STATED PROBLEM: In the records below, find the line containing "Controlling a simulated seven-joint" and the line containing "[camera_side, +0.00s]". Give again exactly those lines and every line between them, omitting the pictures.

EXERCISE INPUTS:
——
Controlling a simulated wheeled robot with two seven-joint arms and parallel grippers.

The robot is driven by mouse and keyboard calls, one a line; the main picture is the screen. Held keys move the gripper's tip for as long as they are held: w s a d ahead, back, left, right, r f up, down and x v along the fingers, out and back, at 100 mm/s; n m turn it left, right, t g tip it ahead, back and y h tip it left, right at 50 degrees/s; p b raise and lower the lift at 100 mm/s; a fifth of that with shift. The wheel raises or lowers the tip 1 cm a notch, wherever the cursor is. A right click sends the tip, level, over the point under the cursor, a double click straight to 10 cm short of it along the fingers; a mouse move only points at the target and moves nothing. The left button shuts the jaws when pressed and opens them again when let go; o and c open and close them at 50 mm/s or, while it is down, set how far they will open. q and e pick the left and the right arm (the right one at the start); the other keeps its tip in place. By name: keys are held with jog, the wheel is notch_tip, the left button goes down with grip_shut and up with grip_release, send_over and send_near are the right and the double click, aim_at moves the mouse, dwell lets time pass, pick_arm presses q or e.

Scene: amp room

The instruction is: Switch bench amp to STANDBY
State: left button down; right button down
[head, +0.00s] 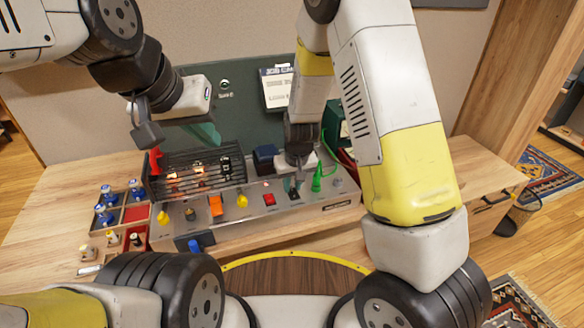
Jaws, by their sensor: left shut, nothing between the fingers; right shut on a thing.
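The bench amp (332,201) stands on the wooden bench, a long grey unit with a black cage over glowing tubes and a sloped control panel. My right gripper (293,184) reaches down to the panel, between a red button (269,199) and a green cone-shaped piece (317,180). It is shut on a small control there, which its fingers mostly hide. The control's position and any STANDBY lettering are too small to read. My left gripper (148,134) is shut and empty, raised above the amp's left end, near a red piece (155,160) at the cage.
A compartment tray (137,214) with blue-topped bottles stands left of the amp. A dark blue box (264,157) sits behind. Bare bench lies at far left and right.

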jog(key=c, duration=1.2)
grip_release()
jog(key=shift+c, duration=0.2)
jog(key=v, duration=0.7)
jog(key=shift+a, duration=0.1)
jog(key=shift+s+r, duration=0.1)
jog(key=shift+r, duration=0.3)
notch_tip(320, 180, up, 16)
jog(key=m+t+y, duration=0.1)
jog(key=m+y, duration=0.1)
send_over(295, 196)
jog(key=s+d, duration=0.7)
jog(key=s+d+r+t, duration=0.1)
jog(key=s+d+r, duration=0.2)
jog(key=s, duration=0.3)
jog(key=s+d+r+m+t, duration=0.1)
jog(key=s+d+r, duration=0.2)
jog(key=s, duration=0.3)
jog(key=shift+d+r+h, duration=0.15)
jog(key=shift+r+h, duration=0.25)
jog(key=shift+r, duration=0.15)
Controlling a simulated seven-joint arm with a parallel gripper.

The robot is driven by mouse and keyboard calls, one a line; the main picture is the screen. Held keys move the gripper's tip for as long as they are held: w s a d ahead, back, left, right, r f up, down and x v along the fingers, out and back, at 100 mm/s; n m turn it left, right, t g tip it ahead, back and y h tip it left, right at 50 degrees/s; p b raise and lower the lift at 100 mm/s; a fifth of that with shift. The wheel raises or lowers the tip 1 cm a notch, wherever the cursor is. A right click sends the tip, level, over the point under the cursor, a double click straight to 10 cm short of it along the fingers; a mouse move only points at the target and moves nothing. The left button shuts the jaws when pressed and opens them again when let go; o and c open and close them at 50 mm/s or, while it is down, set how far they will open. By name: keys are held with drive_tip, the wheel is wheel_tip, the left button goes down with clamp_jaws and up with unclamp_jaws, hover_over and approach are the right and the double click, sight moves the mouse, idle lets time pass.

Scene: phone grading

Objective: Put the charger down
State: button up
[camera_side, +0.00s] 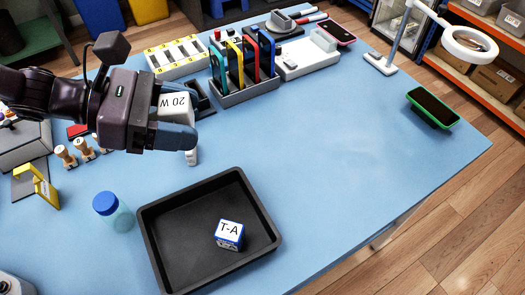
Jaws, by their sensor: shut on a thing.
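My gripper (185,122) is at the upper left of the side view, above the blue table. It is shut on a white charger (174,106) marked "20 W". The charger is held between the fingers, and part of it is hidden by them. It looks raised above the table, but the exact height cannot be told. A small white piece (191,157) shows just below the fingers; whether it belongs to the charger cannot be told.
A black tray (163,262) holding a "T-A" box (230,235) is at the front. A blue-capped bottle (113,211) stands left of it. A phone rack (245,92), a white dock (305,58) and a green-cased phone (433,106) are farther back. The table's right middle is clear.

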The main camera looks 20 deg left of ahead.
——
WRITTEN RESPONSE:
Controlling a simulated seven-joint arm with a parallel gripper.

The robot is driven by mouse and keyboard calls, one a line; the main picture is the screen. Held keys move the gripper's tip for as long as they are held: w s a d ahead, back, left, right, r f up, down and x v along the fingers, out and back, at 100 mm/s; n m turn it left, right, t g tip it ahead, back and y h tip it left, right at 50 degrees/s; p b raise and lower the lift at 100 mm/s; a fifth of that with shift. The wheel raises or lowers the tip 1 cm a notch, wherever the cursor is. A right click sends the tip, level, over the point under the cursor, a double click straight to 10 cm short of it along the fingers; a mouse move only points at the target and moves nothing. The left button shuts the jaws when pressed and opens them again when let go; o and c open and close them at 50 mm/s or, while it is down, set how far they will open. By name: keys are held with drive_tip, the wheel is wheel_tip, the left button goes down with clamp_jaws and up with unclamp_jaws, hover_over and approach are the right and the double click, sight moves the mouse, idle lets time pass.

Scene: phone grading

Objective: Put the charger down
State: button up
[camera_side, +0.00s] 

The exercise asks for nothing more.